(Robot trajectory data)
-- Begin --
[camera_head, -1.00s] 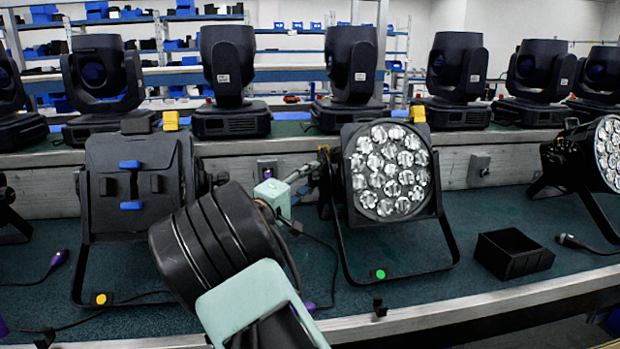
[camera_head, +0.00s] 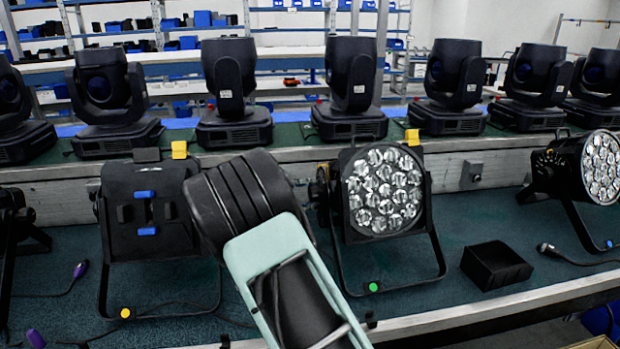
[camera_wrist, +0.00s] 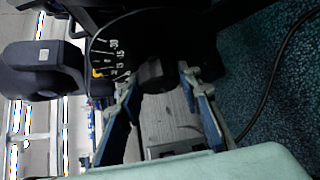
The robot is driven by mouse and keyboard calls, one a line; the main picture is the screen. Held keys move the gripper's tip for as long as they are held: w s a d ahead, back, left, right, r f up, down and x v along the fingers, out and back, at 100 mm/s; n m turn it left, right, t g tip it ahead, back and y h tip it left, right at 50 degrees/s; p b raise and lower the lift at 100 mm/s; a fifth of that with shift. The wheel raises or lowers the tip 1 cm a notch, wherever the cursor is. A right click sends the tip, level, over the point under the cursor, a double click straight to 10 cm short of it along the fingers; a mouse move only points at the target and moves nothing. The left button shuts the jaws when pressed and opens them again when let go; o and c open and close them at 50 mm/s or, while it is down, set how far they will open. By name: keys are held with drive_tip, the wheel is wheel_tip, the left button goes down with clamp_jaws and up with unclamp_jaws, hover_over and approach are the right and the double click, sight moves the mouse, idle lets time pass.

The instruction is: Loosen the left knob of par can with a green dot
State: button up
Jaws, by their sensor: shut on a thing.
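The par can (camera_head: 384,192) with the green dot (camera_head: 373,287) stands in the head view right of centre, its lens face towards me. My forearm reaches up to its left side and hides its left knob and my gripper there. In the wrist view, the black knob (camera_wrist: 152,76) sits in front of a dark dial with white numbers on the par can's side. My gripper (camera_wrist: 157,83) has one finger on each side of this knob and is shut on it. How loose the knob is cannot be seen.
A par can with a yellow dot (camera_head: 148,215) stands close to the left of my arm. Several moving-head lights line the shelf behind.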

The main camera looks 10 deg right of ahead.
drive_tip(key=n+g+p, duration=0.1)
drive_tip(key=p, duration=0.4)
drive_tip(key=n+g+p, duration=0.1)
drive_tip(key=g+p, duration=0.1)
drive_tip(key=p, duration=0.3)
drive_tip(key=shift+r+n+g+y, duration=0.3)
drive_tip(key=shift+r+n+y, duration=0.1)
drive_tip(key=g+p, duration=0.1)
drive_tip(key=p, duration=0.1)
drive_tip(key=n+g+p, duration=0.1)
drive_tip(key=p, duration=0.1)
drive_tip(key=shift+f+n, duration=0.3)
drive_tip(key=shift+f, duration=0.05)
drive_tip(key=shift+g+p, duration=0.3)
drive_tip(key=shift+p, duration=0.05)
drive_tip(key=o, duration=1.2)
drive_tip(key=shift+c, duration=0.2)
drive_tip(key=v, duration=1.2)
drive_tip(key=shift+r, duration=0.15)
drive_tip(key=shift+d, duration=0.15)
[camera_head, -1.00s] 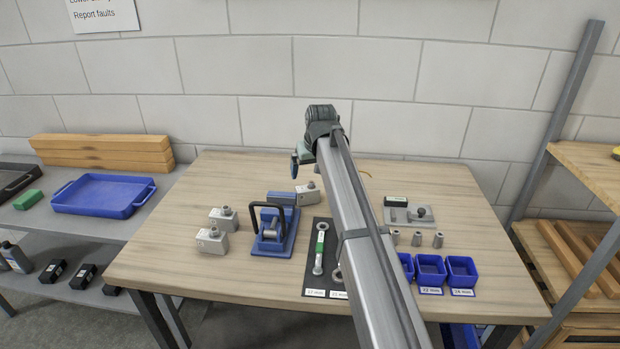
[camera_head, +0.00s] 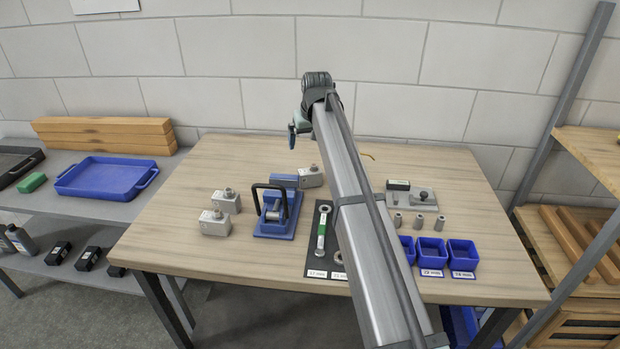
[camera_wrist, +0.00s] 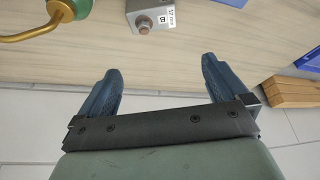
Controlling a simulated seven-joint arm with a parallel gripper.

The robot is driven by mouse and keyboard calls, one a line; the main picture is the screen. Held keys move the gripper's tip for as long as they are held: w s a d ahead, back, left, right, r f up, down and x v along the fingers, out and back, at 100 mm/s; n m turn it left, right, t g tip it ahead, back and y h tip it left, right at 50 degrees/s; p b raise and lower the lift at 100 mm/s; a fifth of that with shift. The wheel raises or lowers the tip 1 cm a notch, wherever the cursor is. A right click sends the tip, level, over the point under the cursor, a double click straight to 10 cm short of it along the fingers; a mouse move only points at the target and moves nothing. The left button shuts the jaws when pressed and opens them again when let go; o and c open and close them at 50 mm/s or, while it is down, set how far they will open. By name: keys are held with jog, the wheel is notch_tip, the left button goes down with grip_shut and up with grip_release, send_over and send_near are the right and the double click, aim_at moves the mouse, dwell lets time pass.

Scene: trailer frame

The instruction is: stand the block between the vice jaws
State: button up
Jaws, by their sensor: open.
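The blue vice (camera_head: 275,221) with a black looped handle stands left of the table's middle. A grey block (camera_head: 310,177) with a bolt on it sits just behind and right of the vice. The same block, labelled 17 mm B, shows at the top of the wrist view (camera_wrist: 150,15). Two more grey blocks with bolts, a rear one (camera_head: 227,202) and a front one (camera_head: 214,225), stand left of the vice. My gripper (camera_head: 292,138) is near the table's back edge, beyond the block. In the wrist view, its blue fingers (camera_wrist: 160,85) are apart with nothing between them.
A wrench (camera_head: 321,230) lies on a dark mat right of the vice. Blue bins (camera_head: 431,250) and a grey fixture plate (camera_head: 412,200) are farther right. A green and brass thing (camera_wrist: 65,8) is near the block. The wall is close behind the table.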

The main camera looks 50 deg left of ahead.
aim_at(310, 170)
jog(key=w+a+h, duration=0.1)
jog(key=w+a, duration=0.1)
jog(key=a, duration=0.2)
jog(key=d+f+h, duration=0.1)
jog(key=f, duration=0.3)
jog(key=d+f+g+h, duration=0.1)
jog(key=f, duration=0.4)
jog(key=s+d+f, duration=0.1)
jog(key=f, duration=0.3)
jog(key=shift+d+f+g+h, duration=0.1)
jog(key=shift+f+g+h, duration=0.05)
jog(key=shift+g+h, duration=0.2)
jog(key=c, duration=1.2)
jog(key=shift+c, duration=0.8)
-- End --
#### [Problem statement]
Quote the preceding listing precisely and completely, omitting its images.

#### [Full solution]
[camera_head, -1.00s] 
[camera_head, +0.00s] 
[camera_wrist, +0.00s] 
The robot is driven by mouse and keyboard calls, one a line; the main picture is the screen. Held keys move the gripper's tip for as long as they are held: w s a d ahead, back, left, right, r f up, down and x v along the fingers, out and back, at 100 mm/s; n m turn it left, right, t g tip it ahead, back and y h tip it left, right at 50 degrees/s; p b raise and lower the lift at 100 mm/s; a fifth of that with shift. The wheel raises or lowers the tip 1 cm a notch, wherever the cursor is. A right click sends the tip, level, over the point under the cursor, a double click straight to 10 cm short of it along the fingers; a mouse move only points at the target and moves nothing. The left button shuts the jaws when pressed and opens them again when let go; o and c open and close them at 50 mm/s or, while it is down, set how far they will open. By name: keys are held with drive_tip, the wheel is wheel_tip, the left button goes down with clamp_jaws and up with unclamp_jaws, hover_over and approach are the right and the double click, sight moves the mouse, idle lets time pass.

The instruction is: Loosen the left knob of par can with a green dot
State: button up
Jaws, by their sensor: shut on a thing.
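The par can (camera_head: 384,192) with the green dot (camera_head: 373,287) stands in the head view right of centre, its lens face towards me. My forearm reaches up to its left side and hides its left knob and my gripper there. In the wrist view, the black knob (camera_wrist: 152,76) sits in front of a dark dial with white numbers on the par can's side. My gripper (camera_wrist: 157,83) has one finger on each side of this knob and is shut on it. How loose the knob is cannot be seen.
A par can with a yellow dot (camera_head: 148,215) stands close to the left of my arm. Several moving-head lights line the shelf behind.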

The main camera looks 10 deg right of ahead.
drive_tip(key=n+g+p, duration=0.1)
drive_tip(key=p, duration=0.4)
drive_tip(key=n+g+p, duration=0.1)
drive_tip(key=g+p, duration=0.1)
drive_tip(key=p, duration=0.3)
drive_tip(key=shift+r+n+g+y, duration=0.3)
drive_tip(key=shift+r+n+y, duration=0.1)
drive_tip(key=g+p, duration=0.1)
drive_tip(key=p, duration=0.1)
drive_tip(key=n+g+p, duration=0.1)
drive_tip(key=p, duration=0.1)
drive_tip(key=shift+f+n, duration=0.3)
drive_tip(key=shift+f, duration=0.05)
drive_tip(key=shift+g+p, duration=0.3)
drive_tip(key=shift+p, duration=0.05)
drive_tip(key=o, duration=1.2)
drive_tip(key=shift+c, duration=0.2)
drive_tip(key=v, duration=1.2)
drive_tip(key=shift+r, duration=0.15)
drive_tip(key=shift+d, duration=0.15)
[camera_head, -1.00s] 
[camera_head, +0.00s] 
[camera_wrist, +0.00s] 
Controlling a simulated seven-joint arm with a parallel gripper.

The robot is driven by mouse and keyboard calls, one a line; the main picture is the screen. Held keys move the gripper's tip for as long as they are held: w s a d ahead, back, left, right, r f up, down and x v along the fingers, out and back, at 100 mm/s; n m turn it left, right, t g tip it ahead, back and y h tip it left, right at 50 degrees/s; p b raise and lower the lift at 100 mm/s; a fifth of that with shift. The wheel raises or lowers the tip 1 cm a notch, wherever the cursor is. A right click sends the tip, level, over the point under the cursor, a double click straight to 10 cm short of it along the fingers; a mouse move only points at the target and moves nothing. The left button shuts the jaws when pressed and opens them again when let go; o and c open and close them at 50 mm/s or, while it is down, set how far they will open. By name: keys are held with jog, the wheel is notch_tip, the left button goes down with grip_shut and up with grip_release, send_over and send_near are the right and the double click, aim_at moves the mouse, dwell lets time pass.

Scene: trailer frame

The instruction is: stand the block between the vice jaws
State: button up
Jaws, by their sensor: open.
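The blue vice (camera_head: 275,221) with a black looped handle stands left of the table's middle. A grey block (camera_head: 310,177) with a bolt on it sits just behind and right of the vice. The same block, labelled 17 mm B, shows at the top of the wrist view (camera_wrist: 150,15). Two more grey blocks with bolts, a rear one (camera_head: 227,202) and a front one (camera_head: 214,225), stand left of the vice. My gripper (camera_head: 292,138) is near the table's back edge, beyond the block. In the wrist view, its blue fingers (camera_wrist: 160,85) are apart with nothing between them.
A wrench (camera_head: 321,230) lies on a dark mat right of the vice. Blue bins (camera_head: 431,250) and a grey fixture plate (camera_head: 412,200) are farther right. A green and brass thing (camera_wrist: 65,8) is near the block. The wall is close behind the table.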

The main camera looks 50 deg left of ahead.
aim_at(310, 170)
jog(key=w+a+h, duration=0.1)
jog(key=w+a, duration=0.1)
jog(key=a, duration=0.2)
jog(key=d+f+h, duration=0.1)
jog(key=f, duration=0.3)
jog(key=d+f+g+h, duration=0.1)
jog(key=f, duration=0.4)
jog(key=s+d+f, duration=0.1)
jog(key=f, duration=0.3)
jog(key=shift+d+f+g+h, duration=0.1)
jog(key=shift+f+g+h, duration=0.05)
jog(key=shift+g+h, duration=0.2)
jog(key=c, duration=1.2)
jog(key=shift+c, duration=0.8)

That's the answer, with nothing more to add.